Stablecoin Flow Monitor: March 16 – 23, 2026

The week of March 16–23 did not break the stablecoin market. It re-routed it.

After the previous reporting window showed a market defined by large issuance signals, exchange outflows, and concentration risk, this week looked more like a second-stage move: total stablecoin supply still grew, but only modestly, while liquidity rotated much more aggressively between chains and venues. Aggregate stablecoin market capitalization ended the week near $316.86 billion, up roughly $981.5 million over seven days, or 0.31%. On the surface, that looks uneventful. Under the surface, it was not.

Ethereum was the clear winner in absolute terms, adding around $2.02 billion in stablecoin supply during the week. BSC gained about $493 million, while Arbitrum added around $203 million. Those gains were offset by declines on Tron, Solana, and Avalanche, with Tron down roughly $739 million, Solana down $382 million, and Avalanche down nearly $199 million. That distribution matters more than the headline market-cap increase, because it suggests the market did not receive a broad new wave of stablecoin demand. It recycled liquidity toward specific execution environments.

That makes this week’s report a direct continuation of the previous one. Last week, the main question was whether exchange outflows and large mints meant liquidity was becoming more mobile. This week, the answer looks increasingly yes. Liquidity did not disappear. It shifted toward Ethereum, BSC, and Arbitrum, while part of the old USDT-heavy and high-throughput transfer base, especially on Tron, cooled modestly.

 

Market Structure Snapshot

The stablecoin market remains structurally concentrated even as liquidity rotates internally. Total market size may have risen slightly, but the system is still dominated by a small number of issuers and a small number of chains.

At the end of the week, USDT dominance stood around 58.09% of the entire stablecoin market. That means Tether alone still accounts for more than half of the market’s dollar liquidity. The second key fact is chain concentration. Ethereum finished the week with 51.91% of total stablecoin supply, while Tron still held 27.17% despite its weekly outflow. In practical terms, stablecoin market structure remains concentrated in two ways at once: by issuer and by chain.

That is why simple stablecoin market-cap growth should never be read in isolation. A market where total supply rises by less than 1% can still be highly eventful if billions of dollars shift between settlement layers, derivatives venues, and cross-chain routes.
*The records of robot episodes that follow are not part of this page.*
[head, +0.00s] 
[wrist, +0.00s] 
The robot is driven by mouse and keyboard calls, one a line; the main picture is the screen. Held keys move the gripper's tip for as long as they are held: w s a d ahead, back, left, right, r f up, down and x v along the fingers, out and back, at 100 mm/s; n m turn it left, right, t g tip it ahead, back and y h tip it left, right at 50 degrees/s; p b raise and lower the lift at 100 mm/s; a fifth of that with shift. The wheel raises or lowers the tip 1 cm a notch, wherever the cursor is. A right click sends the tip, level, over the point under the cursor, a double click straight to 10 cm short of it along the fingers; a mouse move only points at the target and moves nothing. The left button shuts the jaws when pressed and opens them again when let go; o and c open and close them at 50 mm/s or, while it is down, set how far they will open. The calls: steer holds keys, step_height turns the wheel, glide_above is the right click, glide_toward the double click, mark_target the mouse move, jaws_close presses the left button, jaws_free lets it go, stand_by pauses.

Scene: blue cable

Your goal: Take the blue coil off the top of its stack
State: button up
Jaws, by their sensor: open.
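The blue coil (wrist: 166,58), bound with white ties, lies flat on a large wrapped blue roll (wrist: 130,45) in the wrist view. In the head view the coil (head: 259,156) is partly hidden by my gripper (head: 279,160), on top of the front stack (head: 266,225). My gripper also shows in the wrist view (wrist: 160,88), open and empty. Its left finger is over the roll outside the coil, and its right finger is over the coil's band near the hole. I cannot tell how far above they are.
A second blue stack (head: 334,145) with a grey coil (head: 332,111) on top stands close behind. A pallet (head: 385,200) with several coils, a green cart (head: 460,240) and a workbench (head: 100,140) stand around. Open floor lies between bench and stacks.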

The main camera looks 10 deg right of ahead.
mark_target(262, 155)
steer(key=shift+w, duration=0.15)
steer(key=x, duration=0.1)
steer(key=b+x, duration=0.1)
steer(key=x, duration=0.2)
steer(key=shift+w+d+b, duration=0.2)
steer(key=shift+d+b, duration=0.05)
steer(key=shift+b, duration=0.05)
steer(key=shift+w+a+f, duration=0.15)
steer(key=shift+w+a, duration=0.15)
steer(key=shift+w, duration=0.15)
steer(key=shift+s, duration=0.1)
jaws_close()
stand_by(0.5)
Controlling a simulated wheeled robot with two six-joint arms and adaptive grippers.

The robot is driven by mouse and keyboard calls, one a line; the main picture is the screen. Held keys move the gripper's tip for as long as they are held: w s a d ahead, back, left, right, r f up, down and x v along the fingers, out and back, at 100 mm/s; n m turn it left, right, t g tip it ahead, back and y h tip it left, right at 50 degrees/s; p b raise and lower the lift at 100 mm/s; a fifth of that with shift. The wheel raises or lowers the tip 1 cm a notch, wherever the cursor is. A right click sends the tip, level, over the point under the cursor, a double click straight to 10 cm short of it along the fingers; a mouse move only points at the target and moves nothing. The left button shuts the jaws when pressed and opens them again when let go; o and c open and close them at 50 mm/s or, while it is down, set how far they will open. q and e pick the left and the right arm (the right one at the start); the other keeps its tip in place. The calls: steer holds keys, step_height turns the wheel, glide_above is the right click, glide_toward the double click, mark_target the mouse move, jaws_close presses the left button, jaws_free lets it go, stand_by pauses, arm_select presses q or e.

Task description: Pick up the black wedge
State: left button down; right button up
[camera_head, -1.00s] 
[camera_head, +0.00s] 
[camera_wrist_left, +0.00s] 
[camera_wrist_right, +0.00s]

Table 1. Stablecoin supply share by network, end of week

Network End-of-week stablecoin supply Net flow (7d) WoW % End share Share change Dominant stablecoin
Ethereum $164.48B +$2.015B +1.24% 51.91% +0.48pp USDT (~48.85%)
Tron $86.08B -$739M -0.85% 27.17% -0.32pp USDT (~98.33%)
Solana $15.29B -$382M -2.44% 4.83% -0.14pp USDC (~53.76%)
BSC $14.22B +$493M +3.59% 4.49% +0.14pp USDT (~63.14%)
Arbitrum $3.72B +$203M +5.77% 1.17% +0.06pp USDC (~57.81%)
Avalanche $1.61B -$199M -11.01% 0.51% -0.06pp USDT (~44.29%)
OP Mainnet $0.54B -$3M -0.62% 0.17% ~0.00pp USDC (~39.57%)
Others $30.91B -$407M residual 9.76% -0.16pp

The most important shift versus the prior week is that Ethereum widened its lead again, while Tron moved from being merely dominant to looking slightly more vulnerable at the margin. Not broken, not structurally reversed, but no longer absorbing liquidity the way it often does when stablecoin demand is primarily transfer- and payments-driven.

Weekly Flow by Chain

This week’s chain-level picture was the cleanest sign of internal rotation.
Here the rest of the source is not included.